Jueves, 4 de julio de 2013 | Hoy
CINE › LA MIRADA DEL PROTAGONISTA
Desde Purmamarca, en algún lugar montañoso donde no hay señal para hablar por celular y donde aprovecha para hacer siesta, el protagonista del film responde a un cuestionario de Página/12 vía Facebook.
–¿Quedó conforme con la imagen que da de usted el documental?
–¿Vio que en los espejos siempre te ves más gordo o más petiso? Un amigo dice que en las veredas se sorprende mirando su reflejo y pensando “¿quién es ese viejo que me mira desde la vidriera?”. Uno siempre cree ser distinto. Con el documental me pasa lo mismo. Al verlo pienso: “¿Por qué dije esa boludez?” o “¡Qué pavo riéndome tan fuerte!”. Por buena que fuese la edición siempre estaría pensando más en lo que le falta que en lo que tiene.
–¿Quién aparece en el documental? ¿Kartun, la persona, o Kartun, el dramaturgo?
–Son inseparables. Las profesiones se manifiestan en la capacidad de resolver sus gajes sin pensar. Con el cuerpo, digamos. Vivo mirando, anotando y estimando en cada pequeña gilada que viola lo cotidiano sus posibilidades dramatúrgicas. Ayer en un museo miraba a un administrativo laburar con guantes blancos de algodón, medio siniestros, imagen que encanuté minuciosamente a la salida. De vez en cuando hasta sueño teatro. Los autores o guionistas somos de los pocos seres sobre la Tierra que pueden soñar un sueño en el que no estamos incluidos.
–¿Cuán importante es el tiempo libre para la creación?

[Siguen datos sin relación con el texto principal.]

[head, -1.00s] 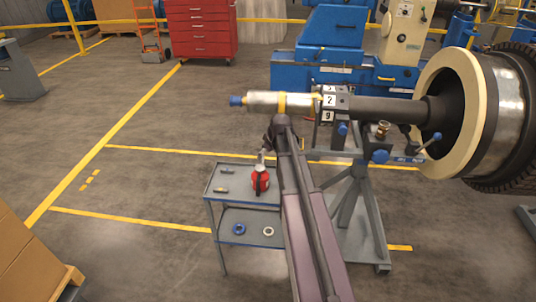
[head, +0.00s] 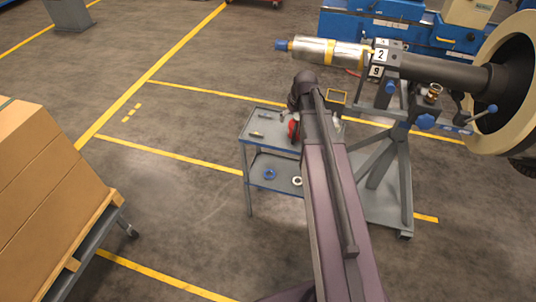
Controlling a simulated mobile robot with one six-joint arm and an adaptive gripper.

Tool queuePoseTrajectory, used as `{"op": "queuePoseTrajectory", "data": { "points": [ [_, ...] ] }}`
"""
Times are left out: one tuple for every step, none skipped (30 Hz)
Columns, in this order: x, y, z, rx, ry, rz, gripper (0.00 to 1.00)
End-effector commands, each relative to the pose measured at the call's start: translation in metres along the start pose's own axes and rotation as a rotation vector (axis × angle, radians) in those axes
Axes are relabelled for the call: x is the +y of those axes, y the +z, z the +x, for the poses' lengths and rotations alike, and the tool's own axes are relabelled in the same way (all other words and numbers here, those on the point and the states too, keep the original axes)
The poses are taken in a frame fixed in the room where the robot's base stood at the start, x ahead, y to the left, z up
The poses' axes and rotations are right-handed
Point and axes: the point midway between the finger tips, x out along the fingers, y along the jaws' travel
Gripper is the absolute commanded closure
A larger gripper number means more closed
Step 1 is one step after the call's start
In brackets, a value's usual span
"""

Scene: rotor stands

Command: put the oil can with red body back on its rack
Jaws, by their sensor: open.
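The oil can with red body (head: 293,131) stands on the top shelf of a small grey trolley (head: 258,119). My arm covers its right side. The dark end of my arm, with my gripper (head: 296,103), is above and just behind the can in the head view. My gripper is open, and its fingers are hard to make out. I see nothing held in it. A small yellow-edged frame (head: 337,97) is fixed beside the rotor stand (head: 379,165), right of my wrist; it may be the rack, but I cannot tell for sure.
Small tools lie on the trolley's top, and a blue ring (head: 270,174) and a pale ring (head: 297,181) on its lower shelf. A rotor shaft (head: 435,72) lies across the stand. Cardboard boxes (head: 45,190) on a pallet stand at left. The floor between is clear.

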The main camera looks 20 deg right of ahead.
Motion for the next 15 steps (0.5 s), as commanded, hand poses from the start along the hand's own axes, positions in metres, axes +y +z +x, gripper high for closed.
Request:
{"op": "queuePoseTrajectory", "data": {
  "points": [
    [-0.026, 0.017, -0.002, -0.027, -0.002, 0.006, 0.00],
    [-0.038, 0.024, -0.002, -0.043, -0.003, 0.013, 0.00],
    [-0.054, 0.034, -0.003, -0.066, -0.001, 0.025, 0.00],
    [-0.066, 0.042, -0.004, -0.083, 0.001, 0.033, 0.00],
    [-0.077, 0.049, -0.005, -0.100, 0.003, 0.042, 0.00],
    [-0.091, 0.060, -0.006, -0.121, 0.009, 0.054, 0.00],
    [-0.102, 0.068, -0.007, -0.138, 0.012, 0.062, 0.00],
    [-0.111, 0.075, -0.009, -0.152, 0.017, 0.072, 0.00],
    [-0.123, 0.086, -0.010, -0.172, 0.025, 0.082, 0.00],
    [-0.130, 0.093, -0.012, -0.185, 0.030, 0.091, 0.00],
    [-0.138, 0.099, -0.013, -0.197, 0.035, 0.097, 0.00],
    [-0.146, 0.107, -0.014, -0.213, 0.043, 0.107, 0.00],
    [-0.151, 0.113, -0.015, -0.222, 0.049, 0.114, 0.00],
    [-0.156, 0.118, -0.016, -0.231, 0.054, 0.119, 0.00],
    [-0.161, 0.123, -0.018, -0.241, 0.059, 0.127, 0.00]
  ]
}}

–Depende de cada creador. No he dejado de crear ni en las épocas de mayor vorágine, que en mi vida fueron mayoría. Pero para mí, que laburé tantos años en el Mercado de Abasto, levantándome a las dos de la mañana y durmiendo en cuotas, o vendiendo electrodos con un Citroën, diez horas por día yirando por talleres, esta otra forma de vida que elegí y conseguí a costa de resignar otras cosas me hace feliz cada mañana. Dicen que el que trabaja en lo que ama cumple el sueño de vivir sin trabajar. Poder ver pasar los días laburando en mi jardín, lavándome las manos de tierra nada más que para comer, escribir o tocar a la persona querida son parte de una módica utopía alcanzada.
–En un segmento habla del poder de la palabra, pero no amplía. ¿Cómo definiría en el día de hoy ese poder?
–La palabra conserva íntegro su poder revulsivo. Claro que no cualquier palabra lo tiene. Sobreabunda palabra, hay plaga, entonces nadie la registra más allá de su utilidad inmediata: “Dame un mate”, “tomá”. Pero cada tanto ataca la palabra violadora, la que rompe la parsimonia, la red de conceptos. Esa modifica la realidad, queda en otra cabeza, trasciende. Es como cuando te peleás con tu pareja: decís un montón de cosas intrascendentes, que van a desaparecer con el primer beso de reconciliación, pero por ahí proferís la violadora, la que va a quedar, la que altera el orden, la que volverá con cada pelea. O la que revela una nueva verdad. Esa palabra creó algo alrededor. En el arte los que trabajamos con ella buscamos algo parecido. Y de vez en cuando lo conseguimos.
–¿Qué representa en su vida la transmisión a otros?
–Creo en ese mínimo compromiso vital de pasar por la vida dejando cuando te rajes al menos lo mismo que tomaste. Vivir de un oficio y no transmitirlo para que otro lo haga es un acto miserable. Cuando veo a mi alrededor ex alumnos jóvenes que viven a su vez de aquello que les pude enseñar, aunque sea en parte no importa, siento tanta alegría –y a veces más– como con logros propios.